If millennials are finally moving out of their parents basement there could easily be another 5 million household formations.
I’m on the older end of the millennial generation, and many of my peers are just now starting families in their mid 30’s. Expect another wave of demand for suburban single family homes in the coming 5-10 years.
Mortgage interest is still at all time lows but fear of rising rates is high.
Add to that that low interest rate zero down loans are available from the VA, but for how long is a question.
For many potential buyers it is now or never.
For many potential sellers it is also now or never.
We are approaching a cyclical peak in home sales. For people in the suburbs of Chicago this can be their last chance to escape. Retirees are downsizing and moving to low tax areas.
Real Estate is an asset that is NOT LIQUID and few understand what is necessary to ride out the ‘cycles’ that come with it.
We already have a looming crisis in bad auto loans and a looming crisis in bad home loans is coming.
California is offering generous terms to home debtors who should not be home owners and will tax savers to pay for it.
Politicians protect banks first and real estate second and major donors such as healthcare. People who do the right thing are always LAST.
My advice to Mish is to MOVE.
Having just purchased a home in SoCal, I found the underwriting process very strict and PMI is inescapable without 20% down. Foreclosures are at lows, very low inventory especially for flippers. It is nothing like 2006.

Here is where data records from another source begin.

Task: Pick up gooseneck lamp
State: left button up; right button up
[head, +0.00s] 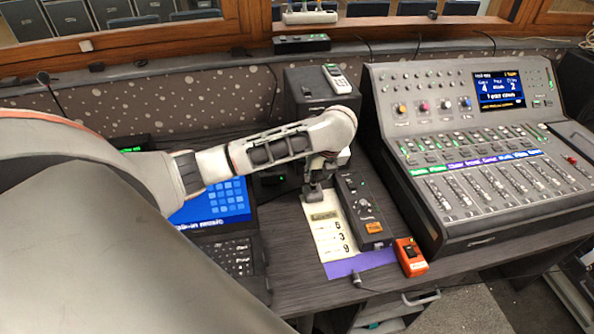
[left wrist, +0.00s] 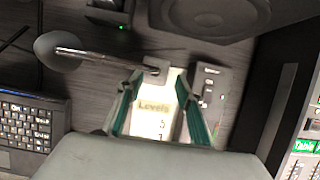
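The gooseneck lamp (left wrist: 85,53) shows in the left wrist view, with a round dark head at left, a shiny neck and a small base end near the top of the fingers. In the head view I cannot make it out; my arm covers that area. My left gripper (left wrist: 158,92) is open, its two green-padded fingers spread apart with the lamp's base end just beyond and between their tips. I cannot tell whether they touch it. In the head view the left gripper (head: 314,188) points down at the desk beside a paper sheet. My right gripper is in neither view.
A "Levels" sheet (head: 328,235) lies on the desk next to a small black control box (head: 362,205). A large mixing console (head: 480,150) stands at right, a laptop (head: 235,255) at left, a speaker (head: 300,90) behind, and an orange box (head: 411,257) near the front edge.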

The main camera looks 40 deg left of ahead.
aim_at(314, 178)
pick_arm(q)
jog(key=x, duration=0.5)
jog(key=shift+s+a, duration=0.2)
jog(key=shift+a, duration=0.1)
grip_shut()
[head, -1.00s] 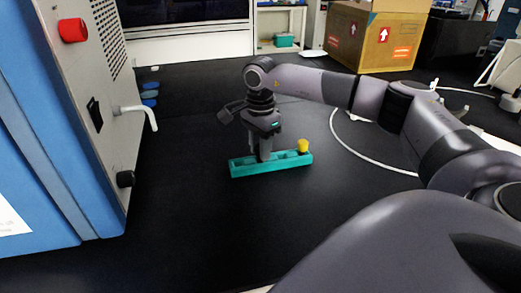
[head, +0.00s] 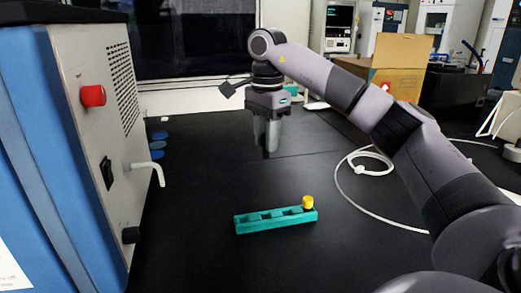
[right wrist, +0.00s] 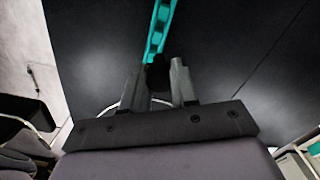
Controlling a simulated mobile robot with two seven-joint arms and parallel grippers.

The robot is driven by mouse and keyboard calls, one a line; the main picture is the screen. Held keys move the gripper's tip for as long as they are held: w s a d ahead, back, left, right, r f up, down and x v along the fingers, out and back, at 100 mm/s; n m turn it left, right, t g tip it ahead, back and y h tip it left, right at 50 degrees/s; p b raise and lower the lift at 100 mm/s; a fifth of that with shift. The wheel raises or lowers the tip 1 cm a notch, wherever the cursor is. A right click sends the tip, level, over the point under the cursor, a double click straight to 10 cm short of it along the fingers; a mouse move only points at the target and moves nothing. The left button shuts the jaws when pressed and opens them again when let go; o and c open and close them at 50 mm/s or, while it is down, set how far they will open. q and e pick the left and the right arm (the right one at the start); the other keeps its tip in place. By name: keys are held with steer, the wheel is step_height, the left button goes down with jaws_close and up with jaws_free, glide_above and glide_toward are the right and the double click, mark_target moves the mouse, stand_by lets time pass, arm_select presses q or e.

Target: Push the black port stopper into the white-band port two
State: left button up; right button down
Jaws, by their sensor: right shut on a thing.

I had to buy last year, we were getting taxed to death and I was tired of moving my kid every other year. We got 3.5 on a 30 year jumbo and my mother is staying with us and bought 20 percent of the house since we bought a house with mother in law quarter’s. I have had the same job forever and since I bought I feel I can lose this job tomorrow. My other stable PRN job is also suddenly shaky. We bought at 17 percent DTI but still feel unstable. Could not imagine taking on a house in a real bubble area, what I paid for 2.5 acres of ground and 6000 sqft would not buy a tear down in parts of Clownifornia.